Colt soon realizes his world wasn’t as it seems, but strangely mirrors a series of comic books his parents encouraged him to read as a child. The flying motorcycles & beings from other worlds are real, and human kind is protected from these invaders by an agency referred to as C.H.A.O.S. This isn’t anything new; C.H.A.O.S involvement can be tied back to World War II.
It is up to Colt & his friends Danielle & Oz, along with the C.H.A.O.S. agency to stop an alien race from crossing over into their world for the purpose of dominating the human race.
Invasion serves its role as the first book in a series. It introduces the characters, provides back-story and lays out the main storyline. The storyline is exciting and engaging. As a lover of graphic novels myself it was exciting to read about one quite literally coming to life. My only complaint is the lack of character development. I hope Lewis plans on expanding upon this in much more detail in the subsquent books. Because I couldn’t “mesh” with any of the characters, this book didn’t grab my attention as much as I would have liked.

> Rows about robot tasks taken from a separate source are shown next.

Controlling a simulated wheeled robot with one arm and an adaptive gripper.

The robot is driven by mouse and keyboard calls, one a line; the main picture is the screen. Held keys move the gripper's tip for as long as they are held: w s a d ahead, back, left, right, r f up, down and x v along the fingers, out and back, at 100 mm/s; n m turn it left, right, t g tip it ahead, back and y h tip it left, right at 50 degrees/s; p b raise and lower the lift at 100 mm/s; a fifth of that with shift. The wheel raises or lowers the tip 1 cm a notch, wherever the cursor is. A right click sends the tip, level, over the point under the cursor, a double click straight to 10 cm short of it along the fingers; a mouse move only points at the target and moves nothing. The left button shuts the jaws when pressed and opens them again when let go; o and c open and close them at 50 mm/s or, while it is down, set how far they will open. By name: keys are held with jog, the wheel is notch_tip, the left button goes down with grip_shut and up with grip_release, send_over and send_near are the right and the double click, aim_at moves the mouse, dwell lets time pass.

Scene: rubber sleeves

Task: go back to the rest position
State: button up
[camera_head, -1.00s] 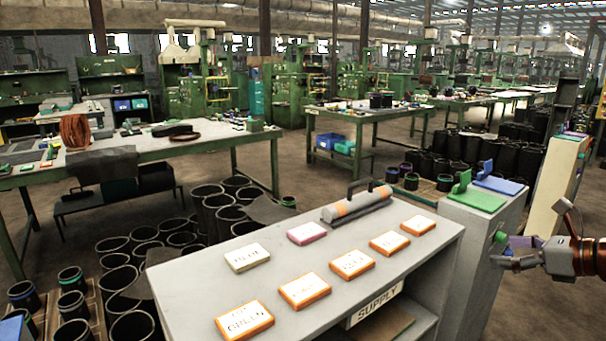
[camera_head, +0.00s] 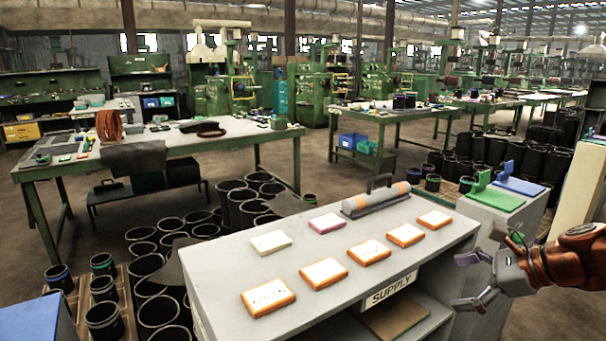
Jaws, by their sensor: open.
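My gripper (camera_head: 466,281) is at the right of the head view, its fingers spread open and pointing left. Nothing shows between the fingers. It is in front of the right end of the grey supply cabinet (camera_head: 215,290) and below the green plate (camera_head: 494,198). My orange-brown arm reaches in from the right edge.
On the cabinet lie several orange-edged cards (camera_head: 369,252), a pale card (camera_head: 270,241), a pink card (camera_head: 326,223) and a grey-orange cylinder with a handle (camera_head: 376,199). A blue plate (camera_head: 521,185) lies beside the green one. Black sleeves (camera_head: 160,312) crowd the floor at left.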

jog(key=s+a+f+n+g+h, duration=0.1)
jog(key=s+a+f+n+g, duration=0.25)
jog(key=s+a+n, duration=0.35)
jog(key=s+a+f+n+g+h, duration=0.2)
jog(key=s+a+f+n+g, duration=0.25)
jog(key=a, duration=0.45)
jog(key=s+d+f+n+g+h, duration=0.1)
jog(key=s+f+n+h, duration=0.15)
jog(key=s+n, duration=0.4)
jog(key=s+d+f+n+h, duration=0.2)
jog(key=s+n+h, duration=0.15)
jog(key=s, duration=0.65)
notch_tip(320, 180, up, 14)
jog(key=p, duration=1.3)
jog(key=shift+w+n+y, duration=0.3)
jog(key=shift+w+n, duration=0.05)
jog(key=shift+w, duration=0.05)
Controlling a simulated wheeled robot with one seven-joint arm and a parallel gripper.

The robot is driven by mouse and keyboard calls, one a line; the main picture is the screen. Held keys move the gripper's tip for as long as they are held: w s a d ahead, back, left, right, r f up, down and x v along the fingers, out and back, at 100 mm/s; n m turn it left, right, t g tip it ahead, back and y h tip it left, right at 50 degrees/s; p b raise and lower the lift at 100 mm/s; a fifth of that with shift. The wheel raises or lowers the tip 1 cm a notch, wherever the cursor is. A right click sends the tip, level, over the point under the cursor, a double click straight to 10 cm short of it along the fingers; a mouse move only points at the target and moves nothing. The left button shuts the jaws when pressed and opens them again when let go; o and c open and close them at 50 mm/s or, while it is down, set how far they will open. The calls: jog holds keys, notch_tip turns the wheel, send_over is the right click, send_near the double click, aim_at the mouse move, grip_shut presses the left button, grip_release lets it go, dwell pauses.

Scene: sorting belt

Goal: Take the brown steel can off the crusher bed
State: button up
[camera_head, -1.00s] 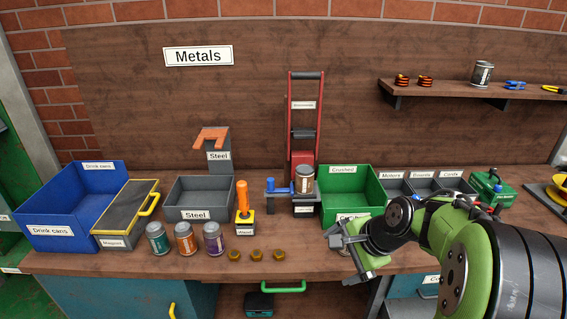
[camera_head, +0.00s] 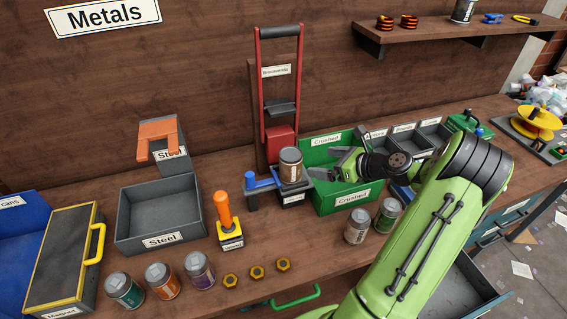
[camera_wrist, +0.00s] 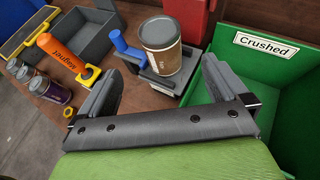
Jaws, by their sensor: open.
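The brown steel can (camera_head: 290,166) stands upright on the crusher bed (camera_head: 293,196), under the red press frame, with a blue handle beside it. It also shows in the wrist view (camera_wrist: 160,48), with a brown label and a pale metal lid.
The green Crushed bin (camera_head: 352,196) is right of the crusher. The grey Steel bin (camera_head: 125,222) stands left, with an orange-handled magnet tool (camera_head: 226,218) between. Several cans (camera_head: 160,280) and brass nuts (camera_head: 257,271) line the front. Two more cans (camera_head: 388,215) stand below my arm.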

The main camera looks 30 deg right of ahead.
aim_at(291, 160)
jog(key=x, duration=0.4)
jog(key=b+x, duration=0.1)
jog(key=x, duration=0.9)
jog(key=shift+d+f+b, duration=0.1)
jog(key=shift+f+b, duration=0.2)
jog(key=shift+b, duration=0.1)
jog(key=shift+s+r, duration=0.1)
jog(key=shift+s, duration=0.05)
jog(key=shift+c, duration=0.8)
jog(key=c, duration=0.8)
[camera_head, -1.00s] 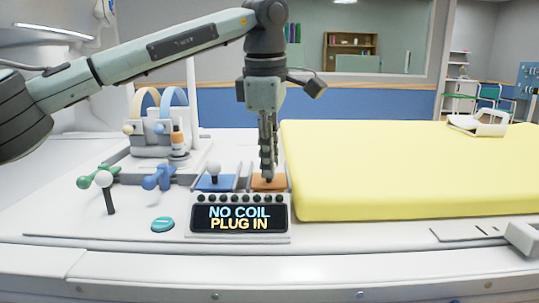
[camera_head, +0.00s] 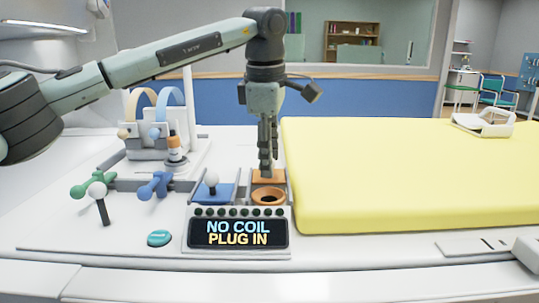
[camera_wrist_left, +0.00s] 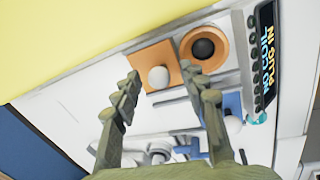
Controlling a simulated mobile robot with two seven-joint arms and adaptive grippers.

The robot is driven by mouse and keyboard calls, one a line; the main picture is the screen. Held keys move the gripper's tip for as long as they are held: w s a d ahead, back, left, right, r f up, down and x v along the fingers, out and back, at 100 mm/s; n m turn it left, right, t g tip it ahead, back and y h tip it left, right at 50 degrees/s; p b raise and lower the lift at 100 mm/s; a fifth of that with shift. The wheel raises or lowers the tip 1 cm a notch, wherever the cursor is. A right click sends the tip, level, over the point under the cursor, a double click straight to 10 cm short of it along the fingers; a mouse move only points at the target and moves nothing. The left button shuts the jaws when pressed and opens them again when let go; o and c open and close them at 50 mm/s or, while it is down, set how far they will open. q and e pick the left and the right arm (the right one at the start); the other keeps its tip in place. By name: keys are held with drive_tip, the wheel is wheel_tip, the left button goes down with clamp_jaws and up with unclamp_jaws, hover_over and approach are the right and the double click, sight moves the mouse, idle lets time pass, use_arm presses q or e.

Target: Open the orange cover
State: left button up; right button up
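The orange cover (camera_head: 268,176) is slid to the back of its slot, behind an orange ring-shaped socket (camera_head: 268,197) with a dark hole that lies uncovered. In the left wrist view the orange cover (camera_wrist_left: 147,57) sits beside the orange socket (camera_wrist_left: 204,44), and its white knob (camera_wrist_left: 158,77) shows. My left gripper (camera_head: 267,168) points down over the cover. In the wrist view its fingers (camera_wrist_left: 161,74) are apart, one on each side of the knob, with gaps visible. My right gripper is in neither view.
A blue cover (camera_head: 222,192) with a white knob stands left of the orange slot. A display panel (camera_head: 238,233) reading "NO COIL PLUG IN" is in front. The yellow pad (camera_head: 410,180) is close on the right. Green and blue levers are left.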

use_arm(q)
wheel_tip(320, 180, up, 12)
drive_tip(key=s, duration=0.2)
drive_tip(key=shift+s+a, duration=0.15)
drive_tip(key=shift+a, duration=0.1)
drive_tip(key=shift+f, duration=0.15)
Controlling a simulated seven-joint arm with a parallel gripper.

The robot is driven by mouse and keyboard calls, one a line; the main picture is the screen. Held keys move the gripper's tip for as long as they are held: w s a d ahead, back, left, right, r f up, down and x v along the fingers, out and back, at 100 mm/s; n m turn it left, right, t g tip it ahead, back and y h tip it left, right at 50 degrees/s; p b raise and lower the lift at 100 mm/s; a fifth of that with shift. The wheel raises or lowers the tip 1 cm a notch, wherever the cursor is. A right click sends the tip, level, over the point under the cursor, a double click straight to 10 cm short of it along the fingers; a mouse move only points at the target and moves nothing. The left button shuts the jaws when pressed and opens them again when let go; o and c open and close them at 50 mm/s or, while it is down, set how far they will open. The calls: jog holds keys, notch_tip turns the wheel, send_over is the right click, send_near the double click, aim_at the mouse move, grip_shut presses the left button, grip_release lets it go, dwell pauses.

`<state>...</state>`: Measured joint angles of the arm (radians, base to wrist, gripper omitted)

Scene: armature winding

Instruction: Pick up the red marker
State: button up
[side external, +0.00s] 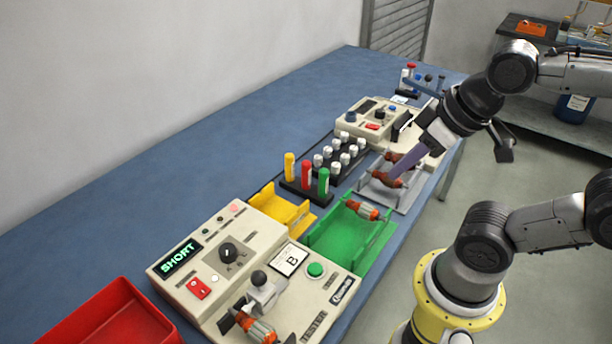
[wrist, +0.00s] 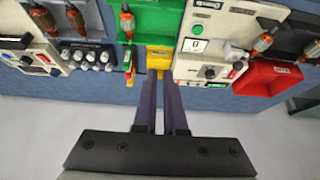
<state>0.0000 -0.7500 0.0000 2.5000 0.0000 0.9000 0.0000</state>
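The red marker (side external: 306,174) stands upright in a black holder (side external: 291,186) between a yellow marker (side external: 290,166) and a green marker (side external: 324,181).
A rack of white-capped pieces (side external: 342,152) stands behind the markers. A yellow tray (side external: 278,208) and a green tray (side external: 340,240) holding an armature (side external: 361,210) lie in front. The tester (side external: 250,265) reads SHORT; a red bin (side external: 105,320) is beside it. The left tabletop is clear.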

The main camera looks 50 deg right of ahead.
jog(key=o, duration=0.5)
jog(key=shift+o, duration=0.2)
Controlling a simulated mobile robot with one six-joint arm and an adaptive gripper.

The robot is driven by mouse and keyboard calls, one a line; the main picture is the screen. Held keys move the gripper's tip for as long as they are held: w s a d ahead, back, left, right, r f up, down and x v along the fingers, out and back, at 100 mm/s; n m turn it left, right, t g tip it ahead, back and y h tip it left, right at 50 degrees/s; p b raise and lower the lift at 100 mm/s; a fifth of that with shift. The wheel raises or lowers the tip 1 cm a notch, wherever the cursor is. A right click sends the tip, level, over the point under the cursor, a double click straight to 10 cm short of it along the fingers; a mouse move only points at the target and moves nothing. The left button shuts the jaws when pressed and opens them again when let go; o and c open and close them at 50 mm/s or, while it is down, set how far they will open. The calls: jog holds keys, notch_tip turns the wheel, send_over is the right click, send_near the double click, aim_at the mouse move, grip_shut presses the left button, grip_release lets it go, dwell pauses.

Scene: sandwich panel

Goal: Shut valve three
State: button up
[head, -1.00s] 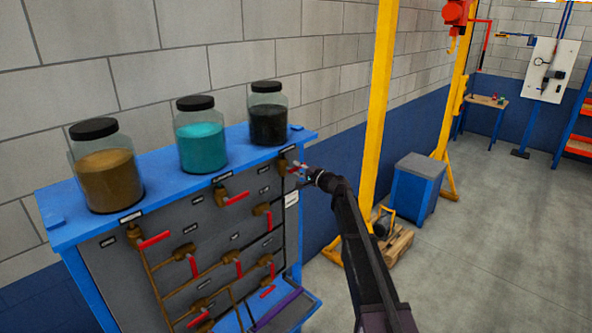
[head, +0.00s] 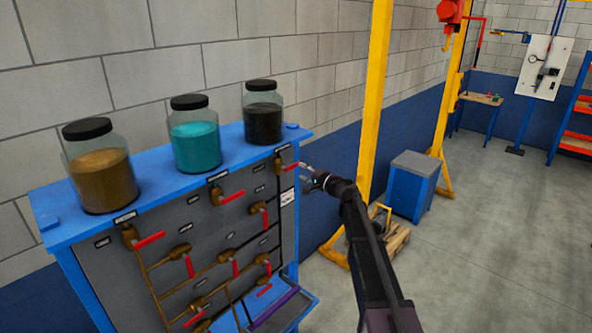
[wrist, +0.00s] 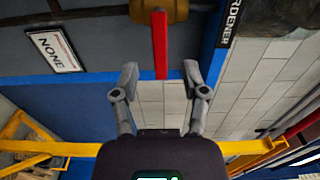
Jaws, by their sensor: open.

While published by a christian fiction publisher, Invasion really didn’t have the feel of christian fiction. There was only a brief mention of faith, but again perhaps this is something the author will delve into more in subsequent books.
All in all, I do recommend Invasion for fans of YA science fiction. The plot is pretty unique and this series has a lot of potential. I do look forward to the second book in this series, scheduled for release in 2012.